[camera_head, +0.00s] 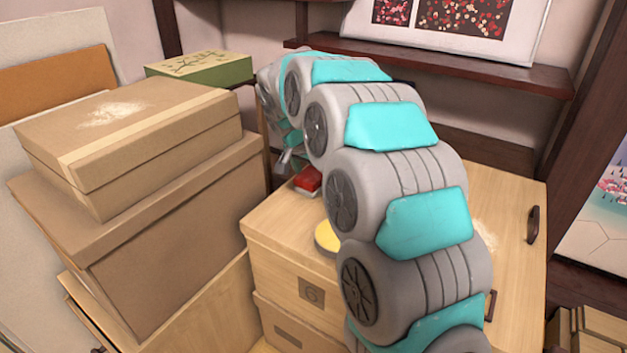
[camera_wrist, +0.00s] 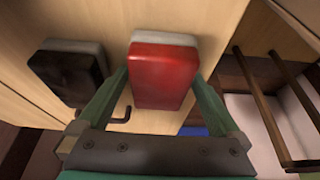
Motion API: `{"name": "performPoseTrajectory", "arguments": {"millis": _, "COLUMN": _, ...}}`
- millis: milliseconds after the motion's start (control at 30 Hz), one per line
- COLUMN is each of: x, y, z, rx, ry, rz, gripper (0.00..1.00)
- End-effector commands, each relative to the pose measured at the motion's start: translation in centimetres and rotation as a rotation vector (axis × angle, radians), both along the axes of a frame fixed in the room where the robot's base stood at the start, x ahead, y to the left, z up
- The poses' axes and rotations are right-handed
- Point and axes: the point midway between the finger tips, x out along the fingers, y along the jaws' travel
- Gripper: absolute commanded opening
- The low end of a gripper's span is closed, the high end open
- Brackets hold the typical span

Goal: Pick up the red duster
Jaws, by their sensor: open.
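The red duster (camera_head: 307,180) is a small block with a red upper part, on the light wooden cabinet (camera_head: 282,235) beyond my arm. In the wrist view the duster (camera_wrist: 164,72) shows a red body and a pale grey strip along its far edge. My gripper (camera_wrist: 162,80) is open, with one green finger on each side of the duster. I cannot tell whether the fingers touch it. In the head view my gripper (camera_head: 286,160) is partly hidden behind my arm, close to the duster.
A black duster (camera_wrist: 68,75) lies left of the red one in the wrist view. A yellow round thing (camera_head: 326,238) sits on the cabinet, partly behind my arm. Cardboard boxes (camera_head: 140,140) are stacked at left, a green box (camera_head: 200,68) behind. A dark shelf (camera_head: 450,65) runs along the wall.

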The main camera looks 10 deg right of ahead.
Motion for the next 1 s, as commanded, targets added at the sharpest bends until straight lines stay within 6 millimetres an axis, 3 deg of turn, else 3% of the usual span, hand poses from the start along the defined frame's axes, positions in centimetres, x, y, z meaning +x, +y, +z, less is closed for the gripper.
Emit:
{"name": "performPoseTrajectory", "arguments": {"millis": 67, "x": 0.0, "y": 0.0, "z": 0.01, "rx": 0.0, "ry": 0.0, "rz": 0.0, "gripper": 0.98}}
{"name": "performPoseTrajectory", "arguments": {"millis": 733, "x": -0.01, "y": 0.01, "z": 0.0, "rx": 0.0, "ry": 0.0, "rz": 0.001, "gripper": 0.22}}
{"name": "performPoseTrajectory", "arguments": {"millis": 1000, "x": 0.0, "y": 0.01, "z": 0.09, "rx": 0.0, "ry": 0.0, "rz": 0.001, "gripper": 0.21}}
====
▶ CHALLENGE: Omit the pictures, then quote the rest of the material above exactly.

▶ WRITTEN ANSWER:
[camera_head, +0.00s] 
[camera_wrist, +0.00s] 
Motion API: `{"name": "performPoseTrajectory", "arguments": {"millis": _, "COLUMN": _, ...}}`
- millis: milliseconds after the motion's start (control at 30 Hz), one per line
- COLUMN is each of: x, y, z, rx, ry, rz, gripper (0.00..1.00)
- End-effector commands, each relative to the pose measured at the motion's start: translation in centimetres and rotation as a rotation vector (axis × angle, radians), both along the axes of a frame fixed in the room where the robot's base stood at the start, x ahead, y to the left, z up
- The poses' axes and rotations are right-handed
- Point and axes: the point midway between the finger tips, x out along the fingers, y along the jaws' travel
- Gripper: absolute commanded opening
- The low end of a gripper's span is closed, the high end open
- Brackets hold the typical span

Goal: Pick up the red duster
Jaws, by their sensor: open.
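The red duster (camera_head: 307,180) is a small block with a red upper part, on the light wooden cabinet (camera_head: 282,235) beyond my arm. In the wrist view the duster (camera_wrist: 164,72) shows a red body and a pale grey strip along its far edge. My gripper (camera_wrist: 162,80) is open, with one green finger on each side of the duster. I cannot tell whether the fingers touch it. In the head view my gripper (camera_head: 286,160) is partly hidden behind my arm, close to the duster.
A black duster (camera_wrist: 68,75) lies left of the red one in the wrist view. A yellow round thing (camera_head: 326,238) sits on the cabinet, partly behind my arm. Cardboard boxes (camera_head: 140,140) are stacked at left, a green box (camera_head: 200,68) behind. A dark shelf (camera_head: 450,65) runs along the wall.

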The main camera looks 10 deg right of ahead.
Motion for the next 1 s, as commanded, targets added at the sharpest bends until straight lines stay within 6 millimetres an axis, 3 deg of turn, else 3% of the usual span, hand poses from the start along the defined frame's axes, positions in centimetres, x, y, z meaning +x, +y, +z, less is closed for the gripper.
Emit:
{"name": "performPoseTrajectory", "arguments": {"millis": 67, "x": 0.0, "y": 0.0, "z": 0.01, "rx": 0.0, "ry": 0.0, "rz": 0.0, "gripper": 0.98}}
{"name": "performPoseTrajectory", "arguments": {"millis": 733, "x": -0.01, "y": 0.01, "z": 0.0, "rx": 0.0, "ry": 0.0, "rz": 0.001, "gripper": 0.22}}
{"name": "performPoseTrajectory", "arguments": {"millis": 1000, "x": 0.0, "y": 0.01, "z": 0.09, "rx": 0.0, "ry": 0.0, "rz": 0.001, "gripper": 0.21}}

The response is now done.